José de Souza Martins*
DEU EM O ESTADO DE S. PAULO / ALIÁS
Há um cativeiro embutido nas artimanhas do trabalho livre legado pela abolição. E resiste ao tempo
Uma grave pendência da história social brasileira se manifesta com frequência em episódios de violação de direitos nas relações de trabalho. Como o que ocorreu em São Francisco de Itabapoana, no Rio de Janeiro, quando o Grupo Móvel de Fiscalização libertou 105 homens que trabalhavam em cativeiro. O endividamento forçado de trabalhadores para obrigá-los ao trabalho, com práticas de extorsão e, literalmente, de roubo, mediante manipulação de preços dos fornecimentos ou aviamentos, como alimentos, vestuário e até ferramentas, tem constituído técnica de cerceamento da liberdade e dos direitos da pessoa que trabalha. O Brasil já violara a liberdade dos índios escravizados que foram libertados em 1757. Ao deixar pela metade a abolição de 1888, deixou aberto o caminho para a nossa terceira escravidão: a maioria dos trabalhadores libertados agora no Rio, como se vê pelas fotos, é negra e mulata.

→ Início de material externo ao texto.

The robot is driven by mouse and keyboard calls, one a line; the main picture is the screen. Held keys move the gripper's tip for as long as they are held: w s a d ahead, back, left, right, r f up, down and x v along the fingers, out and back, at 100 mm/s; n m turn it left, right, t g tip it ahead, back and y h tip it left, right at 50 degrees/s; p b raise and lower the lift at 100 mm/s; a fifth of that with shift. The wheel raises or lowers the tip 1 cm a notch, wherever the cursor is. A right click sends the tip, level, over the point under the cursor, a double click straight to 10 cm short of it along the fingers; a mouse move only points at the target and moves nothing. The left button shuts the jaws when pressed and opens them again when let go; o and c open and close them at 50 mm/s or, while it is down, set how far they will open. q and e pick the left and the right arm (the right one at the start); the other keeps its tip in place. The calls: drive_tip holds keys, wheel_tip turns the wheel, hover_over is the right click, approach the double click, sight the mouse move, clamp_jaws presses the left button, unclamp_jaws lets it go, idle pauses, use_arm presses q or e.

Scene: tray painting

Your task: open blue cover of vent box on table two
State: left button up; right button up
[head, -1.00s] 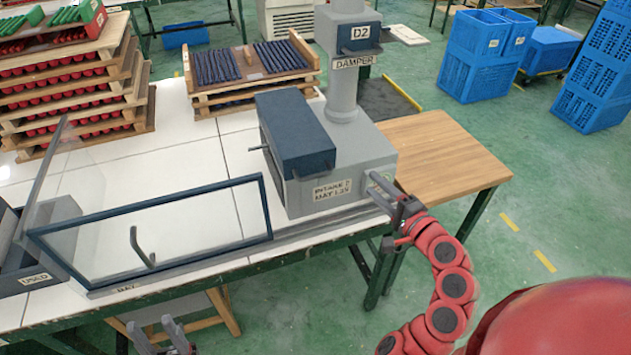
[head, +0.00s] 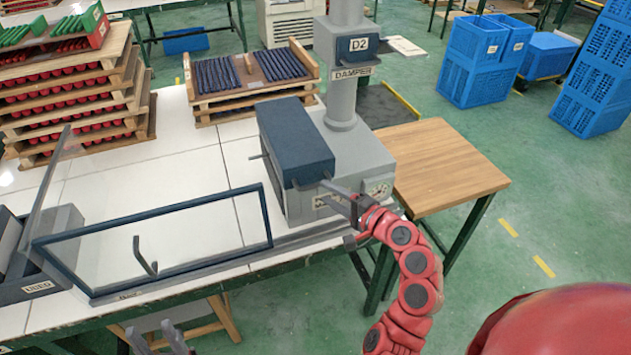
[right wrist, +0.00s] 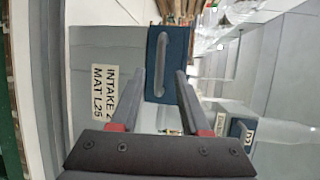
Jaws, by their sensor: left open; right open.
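The grey vent box (head: 355,150) stands on the white table, with a label on its near side and a grey column marked DAMPER on top. Its blue cover (head: 295,140) lies over the left part of its top. The cover's near end shows in the right wrist view (right wrist: 178,45), with a grey bar handle (right wrist: 160,65) on it. My right gripper (head: 325,192) is open and empty at the box's near side, just short of the handle, which appears ahead of and between its fingers. My left gripper (head: 154,336) is open and empty, low at the table's near edge.
A blue-framed clear panel (head: 160,235) with an upright handle stands left of the box. A rack of dark bars (head: 250,80) and stacked red-filled trays (head: 75,100) are behind. A wooden side table (head: 440,165) stands right; blue crates (head: 475,60) are on the floor beyond.

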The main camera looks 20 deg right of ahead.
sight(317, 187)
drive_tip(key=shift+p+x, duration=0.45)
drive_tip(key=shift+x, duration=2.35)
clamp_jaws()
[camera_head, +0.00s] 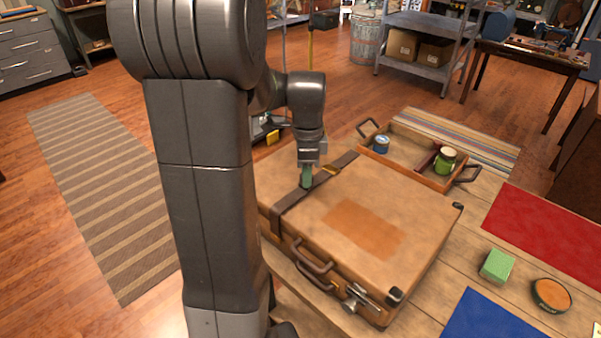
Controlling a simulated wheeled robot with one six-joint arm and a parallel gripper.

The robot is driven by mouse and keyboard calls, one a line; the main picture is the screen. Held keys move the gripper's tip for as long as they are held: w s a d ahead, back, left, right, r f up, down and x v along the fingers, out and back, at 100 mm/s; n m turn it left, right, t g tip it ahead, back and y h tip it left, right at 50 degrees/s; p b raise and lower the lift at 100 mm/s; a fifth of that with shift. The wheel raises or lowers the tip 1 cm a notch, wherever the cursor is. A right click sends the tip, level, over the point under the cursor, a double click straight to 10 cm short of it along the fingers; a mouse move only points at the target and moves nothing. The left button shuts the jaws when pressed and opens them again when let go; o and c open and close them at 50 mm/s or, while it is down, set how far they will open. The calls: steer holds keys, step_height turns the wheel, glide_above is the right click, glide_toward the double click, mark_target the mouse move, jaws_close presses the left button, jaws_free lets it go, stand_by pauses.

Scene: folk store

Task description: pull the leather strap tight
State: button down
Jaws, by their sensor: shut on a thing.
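A tan leather suitcase (372,215) lies flat on the wooden table, with a dark handle (312,258) on its front side. A dark brown leather strap (288,203) runs across the left part of its lid and down the front. A small brass buckle (329,170) sits on the strap. My gripper (306,183) points down from above onto the strap, just left of the buckle. Its greenish fingertips are shut on the strap; the gripped part is mostly hidden by them.
Behind the suitcase is a wooden tray (402,164) with a blue tin (381,144) and a green jar (445,160). A green block (496,265), an orange-topped tin (551,294), a red mat (556,238) and a blue mat (490,318) lie right.

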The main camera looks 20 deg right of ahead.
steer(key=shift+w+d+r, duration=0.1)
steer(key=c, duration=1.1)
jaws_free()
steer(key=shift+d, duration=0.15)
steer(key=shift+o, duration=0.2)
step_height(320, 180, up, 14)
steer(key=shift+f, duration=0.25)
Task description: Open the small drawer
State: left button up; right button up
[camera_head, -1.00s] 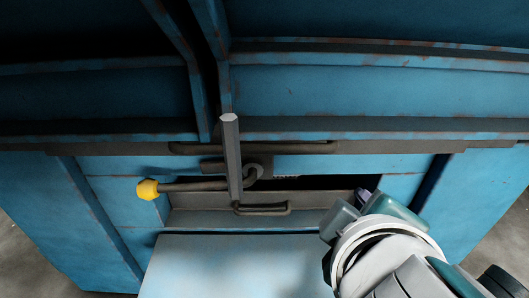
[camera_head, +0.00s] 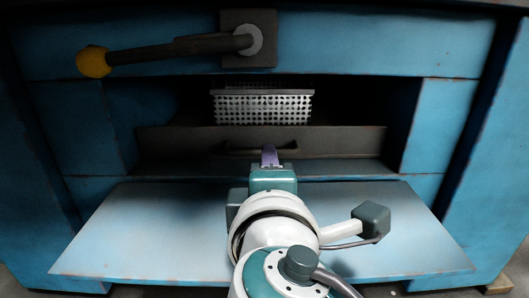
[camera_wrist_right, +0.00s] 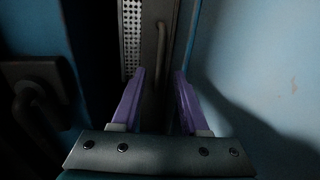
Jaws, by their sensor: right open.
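The small drawer shows in the head view as a wide dark grey front (camera_head: 330,141) low in the opening of a blue machine. A bar handle (camera_head: 235,149) is at its middle, partly hidden by my right gripper. In the right wrist view the drawer front (camera_wrist_right: 150,30) runs upright, with its curved handle (camera_wrist_right: 161,40) just beyond the fingertips. My right gripper (camera_head: 269,155) is in front of the handle. Its purple fingers (camera_wrist_right: 159,76) are apart, with nothing held between them. I cannot tell whether they touch the handle. My left gripper is out of view.
A perforated metal basket (camera_head: 263,107) sits behind the drawer front. A lever (camera_head: 180,48) with a yellow knob (camera_head: 93,62) is mounted above the opening. A light blue flap (camera_head: 130,230) lies folded down below my right arm. Blue walls (camera_head: 435,125) bound the opening on both sides.

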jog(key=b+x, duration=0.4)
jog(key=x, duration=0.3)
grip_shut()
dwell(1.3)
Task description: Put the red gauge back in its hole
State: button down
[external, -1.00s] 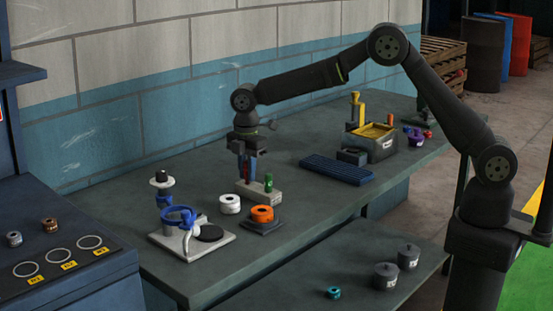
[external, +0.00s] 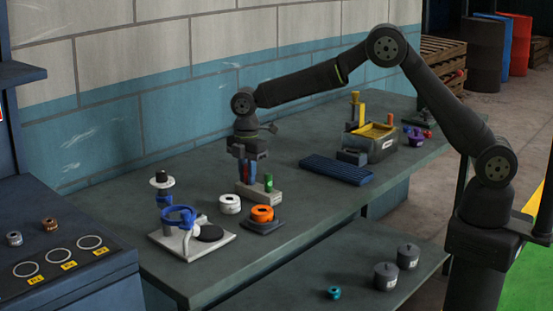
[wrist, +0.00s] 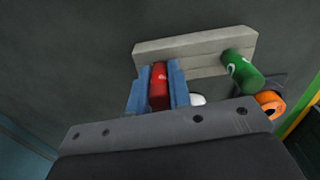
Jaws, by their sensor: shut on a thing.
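My gripper (external: 246,182) is shut on the red gauge (wrist: 159,85), its blue fingers (wrist: 178,84) on either side of it. In the external view only a thin strip of red shows between the fingers. The gauge is roughly upright at the left part of a pale block (external: 265,196). The block also shows in the wrist view (wrist: 205,45), with a green gauge (wrist: 243,72) standing in its other end. The green gauge also shows in the external view (external: 268,182). The hole is hidden, and I cannot tell whether the red gauge's tip is in it.
A white ring (external: 230,203) and an orange ring on a dark base (external: 262,213) stand close in front of the block. A white-based fixture with a blue ring (external: 180,215) is at the left. A blue ribbed mat (external: 337,170) and grey bin (external: 383,145) lie right.

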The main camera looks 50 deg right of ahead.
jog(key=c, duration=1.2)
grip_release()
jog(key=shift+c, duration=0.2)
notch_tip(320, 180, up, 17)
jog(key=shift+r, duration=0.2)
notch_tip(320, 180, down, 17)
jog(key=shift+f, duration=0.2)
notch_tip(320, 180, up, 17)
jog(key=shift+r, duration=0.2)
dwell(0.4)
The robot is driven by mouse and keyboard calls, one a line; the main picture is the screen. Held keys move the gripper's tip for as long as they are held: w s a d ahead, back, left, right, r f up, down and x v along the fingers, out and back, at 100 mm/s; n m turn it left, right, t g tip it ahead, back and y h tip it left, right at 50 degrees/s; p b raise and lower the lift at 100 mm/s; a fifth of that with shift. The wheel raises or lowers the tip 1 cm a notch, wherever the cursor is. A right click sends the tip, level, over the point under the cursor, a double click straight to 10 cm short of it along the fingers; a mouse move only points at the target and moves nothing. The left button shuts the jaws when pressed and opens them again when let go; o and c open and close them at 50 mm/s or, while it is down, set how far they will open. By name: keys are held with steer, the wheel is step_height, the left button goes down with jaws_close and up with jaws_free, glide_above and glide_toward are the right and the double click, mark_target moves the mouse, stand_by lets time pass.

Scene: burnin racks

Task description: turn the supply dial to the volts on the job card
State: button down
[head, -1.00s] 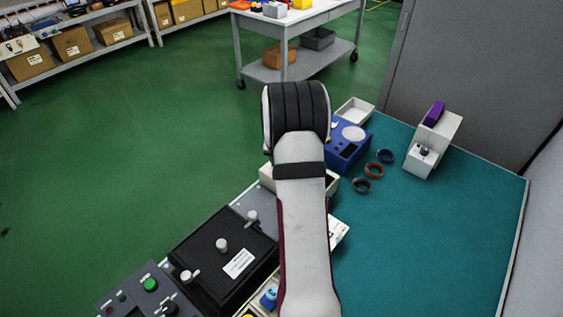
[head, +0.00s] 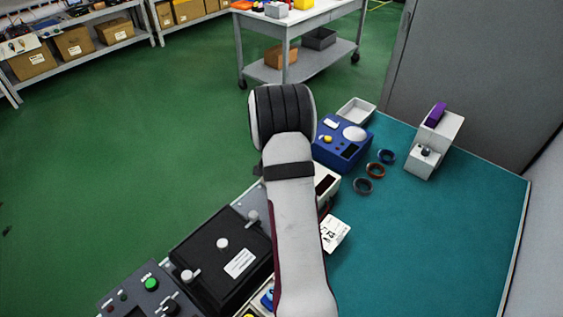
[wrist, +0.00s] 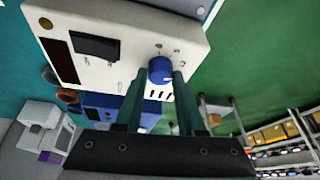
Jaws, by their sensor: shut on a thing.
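The supply is a white box with a dark display; it shows in the wrist view (wrist: 118,42) and partly in the head view (head: 327,184), beside my arm. Its blue dial (wrist: 160,70) is on the front face. My gripper (wrist: 164,76) is shut on the dial, with a finger on each side of it. In the head view my arm hides the gripper and the dial. A white printed card (head: 336,234), perhaps the job card, lies right of my arm; its print is too small to read.
A blue device (head: 342,143) stands behind the supply, with a white tray (head: 356,111) beyond it. Several rings (head: 376,170) and a grey stand with a purple part (head: 437,113) are to the right. A black case (head: 215,262) is at left. The teal mat at front right is clear.

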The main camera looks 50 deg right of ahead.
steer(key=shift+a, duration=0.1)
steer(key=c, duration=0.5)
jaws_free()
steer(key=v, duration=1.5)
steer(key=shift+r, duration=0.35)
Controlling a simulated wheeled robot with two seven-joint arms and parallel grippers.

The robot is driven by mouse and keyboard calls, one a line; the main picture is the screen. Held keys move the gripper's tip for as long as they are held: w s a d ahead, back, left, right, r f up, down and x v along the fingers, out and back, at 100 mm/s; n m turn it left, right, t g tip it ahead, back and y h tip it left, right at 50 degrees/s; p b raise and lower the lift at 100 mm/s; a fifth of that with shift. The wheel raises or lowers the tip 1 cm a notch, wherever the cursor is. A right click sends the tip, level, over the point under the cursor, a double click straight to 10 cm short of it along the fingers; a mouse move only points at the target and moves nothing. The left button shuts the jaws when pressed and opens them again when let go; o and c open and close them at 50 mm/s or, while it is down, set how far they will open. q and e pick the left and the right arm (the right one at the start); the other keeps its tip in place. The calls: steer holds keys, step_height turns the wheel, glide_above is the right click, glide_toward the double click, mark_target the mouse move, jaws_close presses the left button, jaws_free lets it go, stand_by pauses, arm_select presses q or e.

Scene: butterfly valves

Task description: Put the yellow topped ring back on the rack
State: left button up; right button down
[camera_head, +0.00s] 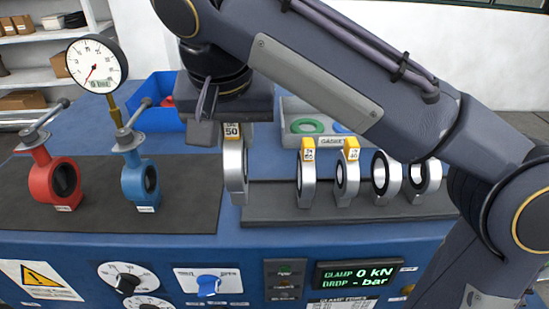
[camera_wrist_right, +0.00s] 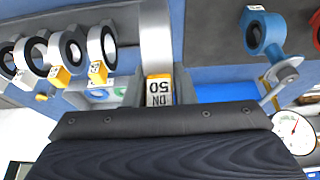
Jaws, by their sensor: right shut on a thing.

É coisa antiga. Desde a revolta dos colonos suíços, no Natal de 1856, trazidos para trabalhar na Fazenda Ibicada, em São Paulo, como substitutos dos negros escravizados, como solução para a escravidão negra que começava a agonizar com o fim do tráfico negreiro em 1850, já se via que a concepção de liberdade dos trabalhadores era restrita e condicionada. Os revoltados foram acusados pelo patrão de serem comunistas, quando o comunismo mal nascia na Europa.
O cativeiro embutido nas artimanhas e falcatruas da modalidade de trabalho livre que o fim da escravidão nos legou tem se manifestado insistentemente ao longo de mais de século e meio.
Euclides da Cunha escreveu sobre o aviamento nos seringais da Amazônia, num relato muito parecido com o do noticiário de agora sobre o caso do Rio. A partir dos anos 1970, os da expansão territorial da economia brasileira para a região amazônica, as denúncias de ocorrência de trabalho escravo se multiplicaram. As jornalistas inglesas Sue Branford e Oriel Glock, longamente familiarizadas com o Brasil, estimaram que naquele período mais de 400 mil pessoas estiveram submetidas à escravidão na derrubada da mata para abertura de novas fazendas naquela região. As violências denunciadas à Polícia Federal, naquele período, e apuradas, eram brutalmente maiores do que as sofridas pelo escravo na escravidão negra.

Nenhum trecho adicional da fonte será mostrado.